▶ _SHORT EXERCISE_: In the entries below, find the line containing "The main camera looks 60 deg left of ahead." and the line containing "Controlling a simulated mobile". Copy those two lines and everything between them exactly, and only that.

▶ _TASK INPUT_:

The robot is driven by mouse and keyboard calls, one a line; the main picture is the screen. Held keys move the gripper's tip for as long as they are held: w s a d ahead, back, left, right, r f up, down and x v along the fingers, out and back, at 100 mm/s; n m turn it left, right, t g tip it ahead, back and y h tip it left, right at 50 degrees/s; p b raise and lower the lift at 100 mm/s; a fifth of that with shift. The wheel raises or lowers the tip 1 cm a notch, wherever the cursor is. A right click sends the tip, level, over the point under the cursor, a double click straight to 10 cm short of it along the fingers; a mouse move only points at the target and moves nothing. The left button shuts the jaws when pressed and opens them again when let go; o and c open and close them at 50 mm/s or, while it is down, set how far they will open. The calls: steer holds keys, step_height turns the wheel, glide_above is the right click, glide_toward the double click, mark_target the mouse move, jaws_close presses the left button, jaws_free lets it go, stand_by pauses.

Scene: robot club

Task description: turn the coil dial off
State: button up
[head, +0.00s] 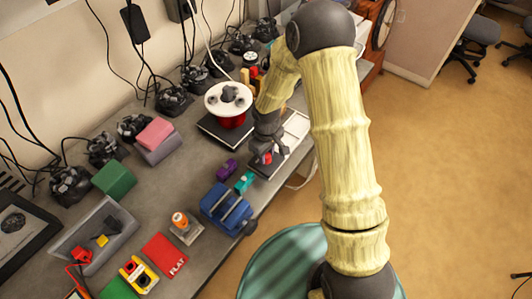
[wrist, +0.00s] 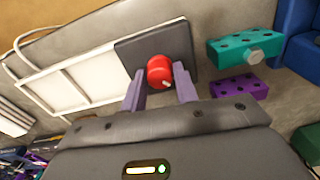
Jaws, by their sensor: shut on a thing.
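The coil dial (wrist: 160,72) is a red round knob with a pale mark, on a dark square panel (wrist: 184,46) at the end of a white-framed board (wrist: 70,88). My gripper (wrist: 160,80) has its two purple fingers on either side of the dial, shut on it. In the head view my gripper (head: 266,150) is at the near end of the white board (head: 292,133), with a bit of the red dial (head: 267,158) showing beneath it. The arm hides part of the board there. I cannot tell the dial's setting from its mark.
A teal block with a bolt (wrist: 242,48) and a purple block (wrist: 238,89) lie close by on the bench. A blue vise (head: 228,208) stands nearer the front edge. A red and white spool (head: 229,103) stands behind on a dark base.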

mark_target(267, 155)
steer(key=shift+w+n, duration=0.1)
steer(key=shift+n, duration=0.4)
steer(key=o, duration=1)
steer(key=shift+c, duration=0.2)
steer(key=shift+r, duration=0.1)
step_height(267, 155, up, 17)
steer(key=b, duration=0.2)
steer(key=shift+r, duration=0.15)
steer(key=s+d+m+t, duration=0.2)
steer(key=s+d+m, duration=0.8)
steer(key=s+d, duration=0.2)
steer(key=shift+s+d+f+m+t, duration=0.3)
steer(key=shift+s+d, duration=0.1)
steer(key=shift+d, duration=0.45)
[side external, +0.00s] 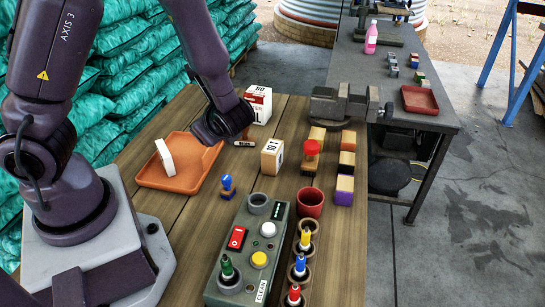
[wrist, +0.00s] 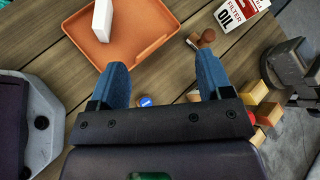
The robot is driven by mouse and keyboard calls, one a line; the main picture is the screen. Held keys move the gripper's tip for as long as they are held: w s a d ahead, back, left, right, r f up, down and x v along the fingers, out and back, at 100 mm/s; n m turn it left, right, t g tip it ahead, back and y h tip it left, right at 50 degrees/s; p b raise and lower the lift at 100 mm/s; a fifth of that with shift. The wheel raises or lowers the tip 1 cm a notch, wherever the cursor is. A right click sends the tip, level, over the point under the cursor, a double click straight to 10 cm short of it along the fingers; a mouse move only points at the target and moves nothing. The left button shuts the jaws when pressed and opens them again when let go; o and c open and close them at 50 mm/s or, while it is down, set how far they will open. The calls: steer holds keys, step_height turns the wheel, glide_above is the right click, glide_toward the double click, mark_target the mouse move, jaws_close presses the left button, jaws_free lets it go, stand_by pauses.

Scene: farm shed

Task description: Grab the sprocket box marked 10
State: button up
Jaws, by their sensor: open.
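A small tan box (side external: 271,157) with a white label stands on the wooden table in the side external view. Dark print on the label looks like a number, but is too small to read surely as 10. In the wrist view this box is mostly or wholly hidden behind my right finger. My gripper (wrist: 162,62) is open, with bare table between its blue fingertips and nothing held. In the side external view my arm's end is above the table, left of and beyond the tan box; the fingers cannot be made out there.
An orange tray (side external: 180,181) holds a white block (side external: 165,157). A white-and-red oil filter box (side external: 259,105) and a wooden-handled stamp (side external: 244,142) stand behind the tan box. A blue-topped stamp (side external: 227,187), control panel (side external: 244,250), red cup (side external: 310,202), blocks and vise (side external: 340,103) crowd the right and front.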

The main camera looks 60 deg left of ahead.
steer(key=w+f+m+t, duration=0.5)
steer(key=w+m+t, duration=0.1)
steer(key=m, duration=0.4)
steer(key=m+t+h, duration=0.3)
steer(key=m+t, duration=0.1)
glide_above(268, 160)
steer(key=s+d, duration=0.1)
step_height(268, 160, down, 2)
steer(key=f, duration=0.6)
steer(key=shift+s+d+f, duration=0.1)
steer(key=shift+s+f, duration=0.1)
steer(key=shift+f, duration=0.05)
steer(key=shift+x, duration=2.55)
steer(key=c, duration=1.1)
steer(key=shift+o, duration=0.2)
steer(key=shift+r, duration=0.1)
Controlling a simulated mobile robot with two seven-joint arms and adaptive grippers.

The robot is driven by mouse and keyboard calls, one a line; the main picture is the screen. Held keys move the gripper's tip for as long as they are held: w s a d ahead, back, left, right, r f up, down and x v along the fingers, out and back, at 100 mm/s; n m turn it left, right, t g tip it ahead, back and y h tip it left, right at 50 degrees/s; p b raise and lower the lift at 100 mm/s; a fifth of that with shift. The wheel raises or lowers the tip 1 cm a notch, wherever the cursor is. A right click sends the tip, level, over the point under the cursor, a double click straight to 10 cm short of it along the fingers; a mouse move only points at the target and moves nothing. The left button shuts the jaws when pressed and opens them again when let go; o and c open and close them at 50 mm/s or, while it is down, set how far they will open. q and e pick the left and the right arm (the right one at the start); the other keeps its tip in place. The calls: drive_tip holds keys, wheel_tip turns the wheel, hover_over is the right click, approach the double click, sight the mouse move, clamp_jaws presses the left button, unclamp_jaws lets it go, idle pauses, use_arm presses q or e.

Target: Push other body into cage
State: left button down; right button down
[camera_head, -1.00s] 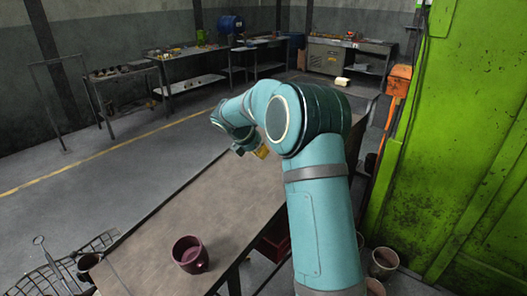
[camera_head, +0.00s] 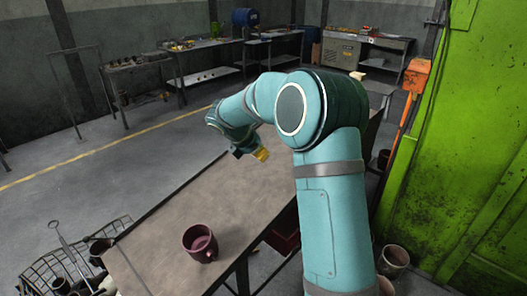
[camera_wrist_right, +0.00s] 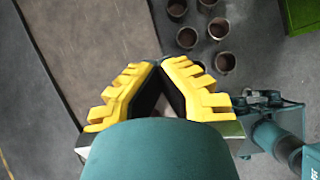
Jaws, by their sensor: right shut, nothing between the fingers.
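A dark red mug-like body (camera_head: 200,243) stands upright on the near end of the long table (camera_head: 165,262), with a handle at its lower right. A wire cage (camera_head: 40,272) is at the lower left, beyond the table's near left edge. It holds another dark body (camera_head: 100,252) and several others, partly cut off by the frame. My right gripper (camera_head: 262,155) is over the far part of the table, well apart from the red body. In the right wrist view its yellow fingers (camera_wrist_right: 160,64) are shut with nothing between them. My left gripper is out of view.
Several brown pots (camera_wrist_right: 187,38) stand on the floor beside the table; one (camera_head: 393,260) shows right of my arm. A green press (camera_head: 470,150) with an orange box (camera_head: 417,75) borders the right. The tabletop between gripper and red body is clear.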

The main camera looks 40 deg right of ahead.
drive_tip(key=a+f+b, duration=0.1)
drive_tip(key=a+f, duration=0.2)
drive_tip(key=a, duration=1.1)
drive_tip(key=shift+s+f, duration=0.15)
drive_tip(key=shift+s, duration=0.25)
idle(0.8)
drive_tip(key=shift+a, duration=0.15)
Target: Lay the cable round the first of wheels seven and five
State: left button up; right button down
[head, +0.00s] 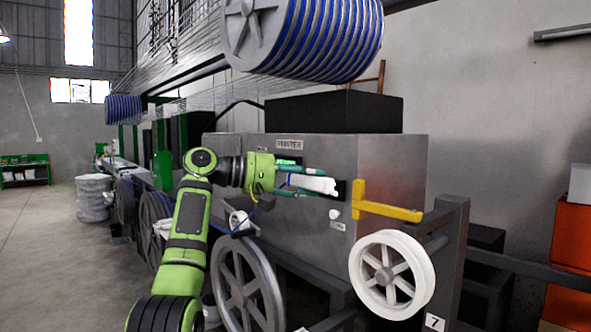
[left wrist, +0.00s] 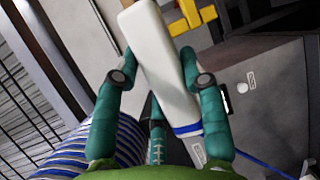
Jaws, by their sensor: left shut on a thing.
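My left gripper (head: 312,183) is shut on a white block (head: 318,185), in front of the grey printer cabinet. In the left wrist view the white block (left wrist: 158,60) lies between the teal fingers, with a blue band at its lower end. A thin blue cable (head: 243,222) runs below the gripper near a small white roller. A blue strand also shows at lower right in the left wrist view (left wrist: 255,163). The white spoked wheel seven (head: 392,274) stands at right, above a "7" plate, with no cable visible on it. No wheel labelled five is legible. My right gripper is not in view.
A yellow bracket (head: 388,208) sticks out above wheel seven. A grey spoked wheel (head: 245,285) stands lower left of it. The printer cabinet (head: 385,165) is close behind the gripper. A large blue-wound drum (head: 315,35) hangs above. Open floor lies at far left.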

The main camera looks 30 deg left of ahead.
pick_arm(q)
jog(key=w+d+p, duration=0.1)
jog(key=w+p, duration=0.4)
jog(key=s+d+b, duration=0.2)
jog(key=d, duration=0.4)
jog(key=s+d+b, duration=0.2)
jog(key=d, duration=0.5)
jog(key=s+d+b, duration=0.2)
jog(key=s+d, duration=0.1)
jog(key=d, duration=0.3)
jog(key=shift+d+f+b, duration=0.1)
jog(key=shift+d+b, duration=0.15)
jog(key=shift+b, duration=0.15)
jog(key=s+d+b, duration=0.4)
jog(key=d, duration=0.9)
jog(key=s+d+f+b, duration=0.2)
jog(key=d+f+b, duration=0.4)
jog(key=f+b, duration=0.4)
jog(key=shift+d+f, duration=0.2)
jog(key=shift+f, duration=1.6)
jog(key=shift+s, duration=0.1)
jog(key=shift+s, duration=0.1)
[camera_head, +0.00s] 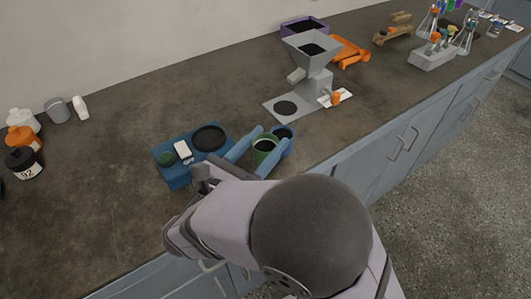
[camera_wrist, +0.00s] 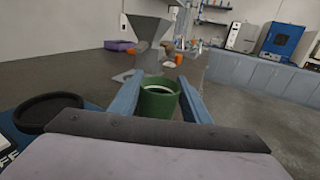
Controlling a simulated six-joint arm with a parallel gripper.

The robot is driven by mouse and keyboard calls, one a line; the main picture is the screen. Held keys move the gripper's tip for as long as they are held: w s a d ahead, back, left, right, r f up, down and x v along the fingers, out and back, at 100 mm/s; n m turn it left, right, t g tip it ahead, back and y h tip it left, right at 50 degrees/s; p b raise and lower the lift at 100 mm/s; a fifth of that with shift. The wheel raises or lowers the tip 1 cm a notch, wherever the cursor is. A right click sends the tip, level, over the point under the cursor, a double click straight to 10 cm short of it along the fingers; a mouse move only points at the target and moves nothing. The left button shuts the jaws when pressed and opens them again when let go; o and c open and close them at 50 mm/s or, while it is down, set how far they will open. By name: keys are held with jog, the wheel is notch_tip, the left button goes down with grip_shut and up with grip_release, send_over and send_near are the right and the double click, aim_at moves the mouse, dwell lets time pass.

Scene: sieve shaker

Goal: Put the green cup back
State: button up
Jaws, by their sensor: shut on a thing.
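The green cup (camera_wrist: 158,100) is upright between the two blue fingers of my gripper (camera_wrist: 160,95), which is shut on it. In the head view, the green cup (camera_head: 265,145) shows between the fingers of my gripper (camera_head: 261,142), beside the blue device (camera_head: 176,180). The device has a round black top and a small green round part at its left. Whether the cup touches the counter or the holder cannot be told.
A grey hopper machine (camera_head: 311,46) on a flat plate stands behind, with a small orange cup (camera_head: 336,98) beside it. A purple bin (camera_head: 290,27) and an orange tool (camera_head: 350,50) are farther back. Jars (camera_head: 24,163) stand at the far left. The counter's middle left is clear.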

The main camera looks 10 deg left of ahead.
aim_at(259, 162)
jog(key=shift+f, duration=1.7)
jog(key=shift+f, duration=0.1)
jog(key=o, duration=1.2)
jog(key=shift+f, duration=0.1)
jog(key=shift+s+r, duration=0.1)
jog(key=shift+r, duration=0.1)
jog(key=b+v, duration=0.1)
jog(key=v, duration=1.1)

▶ _SOLVED EXERCISE_:
The main camera looks 60 deg left of ahead.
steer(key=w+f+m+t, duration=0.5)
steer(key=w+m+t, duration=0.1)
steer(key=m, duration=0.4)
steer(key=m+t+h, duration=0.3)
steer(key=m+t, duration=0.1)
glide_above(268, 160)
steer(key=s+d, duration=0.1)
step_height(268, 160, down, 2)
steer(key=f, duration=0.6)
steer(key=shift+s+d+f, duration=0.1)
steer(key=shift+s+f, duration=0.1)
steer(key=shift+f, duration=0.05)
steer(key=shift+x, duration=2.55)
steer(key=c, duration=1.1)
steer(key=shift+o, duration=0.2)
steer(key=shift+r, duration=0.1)
Controlling a simulated mobile robot with two seven-joint arms and adaptive grippers.

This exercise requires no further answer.